- [Material]:
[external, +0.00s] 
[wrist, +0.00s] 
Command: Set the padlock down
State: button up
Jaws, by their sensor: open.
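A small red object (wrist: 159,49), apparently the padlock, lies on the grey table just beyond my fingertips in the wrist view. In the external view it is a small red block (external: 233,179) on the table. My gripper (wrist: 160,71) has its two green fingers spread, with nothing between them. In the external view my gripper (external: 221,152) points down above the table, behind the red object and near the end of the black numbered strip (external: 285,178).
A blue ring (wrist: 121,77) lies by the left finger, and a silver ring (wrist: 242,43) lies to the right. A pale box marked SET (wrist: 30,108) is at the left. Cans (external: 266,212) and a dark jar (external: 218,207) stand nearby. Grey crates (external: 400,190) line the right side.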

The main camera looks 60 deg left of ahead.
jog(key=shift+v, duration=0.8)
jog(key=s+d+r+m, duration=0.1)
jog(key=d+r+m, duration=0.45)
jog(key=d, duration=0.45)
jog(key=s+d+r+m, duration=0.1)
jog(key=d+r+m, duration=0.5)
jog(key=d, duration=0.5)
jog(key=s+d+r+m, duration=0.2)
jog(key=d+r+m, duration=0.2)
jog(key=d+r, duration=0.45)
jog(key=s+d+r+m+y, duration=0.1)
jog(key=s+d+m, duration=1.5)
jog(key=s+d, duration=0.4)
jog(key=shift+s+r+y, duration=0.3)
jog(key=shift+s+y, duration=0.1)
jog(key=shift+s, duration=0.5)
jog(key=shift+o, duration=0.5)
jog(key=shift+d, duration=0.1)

- [Goal]: Your task is to transcribe the line containing "[wrist, +0.00s]" and every line after it, through the last line of the data, exactly as written and with nothing more.

- [Reply to the task]:
[wrist, +0.00s] 
Command: Set the padlock down
State: button up
Jaws, by their sensor: open.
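A small red object (wrist: 159,49), apparently the padlock, lies on the grey table just beyond my fingertips in the wrist view. In the external view it is a small red block (external: 233,179) on the table. My gripper (wrist: 160,71) has its two green fingers spread, with nothing between them. In the external view my gripper (external: 221,152) points down above the table, behind the red object and near the end of the black numbered strip (external: 285,178).
A blue ring (wrist: 121,77) lies by the left finger, and a silver ring (wrist: 242,43) lies to the right. A pale box marked SET (wrist: 30,108) is at the left. Cans (external: 266,212) and a dark jar (external: 218,207) stand nearby. Grey crates (external: 400,190) line the right side.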

The main camera looks 60 deg left of ahead.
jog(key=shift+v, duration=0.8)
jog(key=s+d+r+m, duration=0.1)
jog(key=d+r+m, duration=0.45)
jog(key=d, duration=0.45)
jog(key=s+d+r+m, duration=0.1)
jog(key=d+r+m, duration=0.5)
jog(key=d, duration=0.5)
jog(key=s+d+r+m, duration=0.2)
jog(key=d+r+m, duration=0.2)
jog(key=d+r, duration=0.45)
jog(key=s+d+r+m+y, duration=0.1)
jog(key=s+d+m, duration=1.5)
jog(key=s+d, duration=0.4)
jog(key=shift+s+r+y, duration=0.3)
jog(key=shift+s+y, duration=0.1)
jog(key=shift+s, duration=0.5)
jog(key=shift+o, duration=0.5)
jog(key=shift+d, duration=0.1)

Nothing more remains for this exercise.